Чехов интуитивно движется к русско-французскому согласию. Мечтая покинуть Надежду Федоровну и уехать с Кавказа в Петербург, Лаевский представляет себе,

«как он садится на пароход и потом завтракает, пьет холодное пиво, разговаривает на палубе с дамами, потом в Севастополе садится на поезд и едет. Здравствуй, свобода! Станции мелькают одна за другой, воздух становится все холоднее и жестче, вот березы и ели, вот Курск, Москва… В буфетах щи, баранина с кашей, осетрина, пиво, одним словом, не азиатчина, а Россия, настоящая Россия. Пассажиры в поезде говорят о торговле, новых певцах, о франко-русских симпатиях: всюду чувствуется живая, культурная, интеллигентная, бодрая жизнь. Скорей, скорей! Вот, наконец, Невский, Большая Морская, а вот Ковенский переулок, где он жил когда-то со студентами, вот милое, серое небо, моросящий дождик, мокрые извозчики…».

Конечно, это субъективный взгляд с Кавказа, «где бродят голодные турки и ленивые абхазцы», и, тем не менее, русская жизнь характеризуется именно франко-русскими политическими симпатиями, живостью, культурностью, интеллигентностью, наконец — кто бы мог предположить! — даже бодростью, а чеховское описание Петербурга похоже на парижские пейзажи Писарро.

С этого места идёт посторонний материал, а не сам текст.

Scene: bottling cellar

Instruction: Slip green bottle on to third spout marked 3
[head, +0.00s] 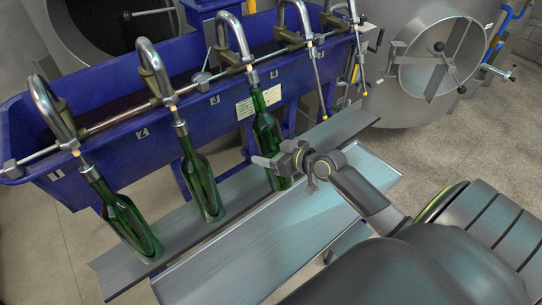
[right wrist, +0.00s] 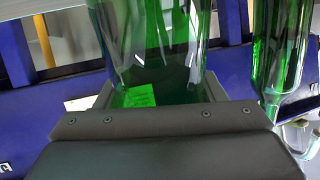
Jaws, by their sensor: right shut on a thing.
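Three green bottles show in the head view. My right gripper (head: 280,163) is shut around the lower body of the rightmost green bottle (head: 264,125); this bottle also fills the middle of the right wrist view (right wrist: 150,45). It is nearly upright, its neck directly below the third spout (head: 236,42), above and right of the mark 3 (head: 215,99). The spout's tip meets the bottle's mouth; I cannot tell how far inside it is. The gripper hides part of the bottle's lower end. My left gripper is not in view.
Green bottles hang at the first spout (head: 47,108) and second spout (head: 153,68), over a grey metal rail (head: 175,230). Further spouts (head: 300,20) to the right have no bottles. The blue trough (head: 112,137) stands behind. A metal tray (head: 215,270) lies in front.

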Позиция Чехова постоянно колеблется, из рассказа в рассказ. Он оказывается между двух стульев: понимает узость идеи русского европейца, но все-таки для него Россия — не Азия. Интеллигентная Россия чеховских рассказов порой ближе к Европе, нежели даже к самой себе. Для нас с Францией связано праздничное настроение. Когда Кирилин стал ухаживать за Надеждой Федоровной, и она отдалась ему,

«иностранные пароходы и люди в белом напоминали ей почему-то огромную залу; вместе с французским говором зазвенели у нее в ушах звуки вальса, и грудь ее задрожала от беспричинной радости. Ей захотелось танцевать и говорить по-французски».

И наша мама — туда же. Сама

«одевалась всегда по последней моде и всегда возилась с Аней и одевала ее изящно, как куклу, и научила ее говорить по-французски и превосходно танцевать мазурку».

Да, но стоит только открыть рот… Французский язык у Чехова совершенно безобразен. Это бешеный волапюк. Трудно найти хоть одну грамматически правильную фразу. Любая фраза, написанная Чеховым по-французски, начиная с первых рассказов и кончая «Вишневым садом», выворочена наизнанку, с внутренней задачей или дискредитировать персонаж, или создать какую-то взрывную ситуацию.

«Ля Софи э дорме дежа», — говорит Наталья из «Трех сестер». Испорченная фраза с элементарнейшими грамматическими ошибками (к имени собственному, в частности, приставлен артикль) уничтожает Наталью так же решительно, как и «говорящие» фамилии раннего Чехова. Автор ведет беспроигрышную игру.

Однако почему благодаря коверканью именно французского языка достигается такой эффект? Чеховские персонажи, которые делают вид, что говорят по-французски (погоня за ложным идеалом), хотят продать себя подороже, привстать на цыпочки. Но вместо повыше получается резко пониже. Плохой французский язык оказывается знаком душевного непотребства, неподлинности, дешевки.

Есть еще один уровень. Вопрос снова уходит в загадку национального подсознания. Приятно унизить французский язык. Приятно над ним поглумиться. Плохой (или хороший) английский или немецкий никому не мешает. А французский — царапает. Французский язык — паспорт в лучшую цивилизацию, которая на самом деле хуже, дурнее нашей, неподлинней, без будущего, и ее хочется развенчать.

Если Чехов иронизирует над плохим французским, значит ли это, что в идеале необходимо говорить по-французски так, как герои «Войны и мира»? Опять-таки у Чехова это не прояснено.

Иронизирует ли он с позиций носителя хорошего французского языка, с аристократической позиции? У него что, в голове осколки аристократического сознания, для которого французский язык обладает эксклюзивными правами элитности? Но откуда! Речь скорее идет о скрытой обиде: ведь не говорят же французские парвеню между собой по-русски ради шика. Почему же мы должны? С этим надо бороться, хотя бы под знаменем очищения языка (так сами французы борются с franglais, американизмами), но обиды здесь все-таки больше, чем пуризма. Идея этой борьбы, которую возглавил Николай I и которую подхватила великая русская литература, сидит у Чехова либо в сознании, либо в подсознании — определить невозможно, граница колеблется. Но раз борьба, то французский язык враждебен, и его надо высмеять, заодно с Натальей. Коверкая французский язык, мы его оскорбляем. Такое оскорбление, которое наносится языку, на самом деле смешно и юмористично только тогда, когда находится в контексте чеховского рассказа, в зоне его обаяния. Вне этой зоны сознательно искаженный язык не столько даже пленок в сторону Парижа, сколько монстр, множащий мировое безобразие.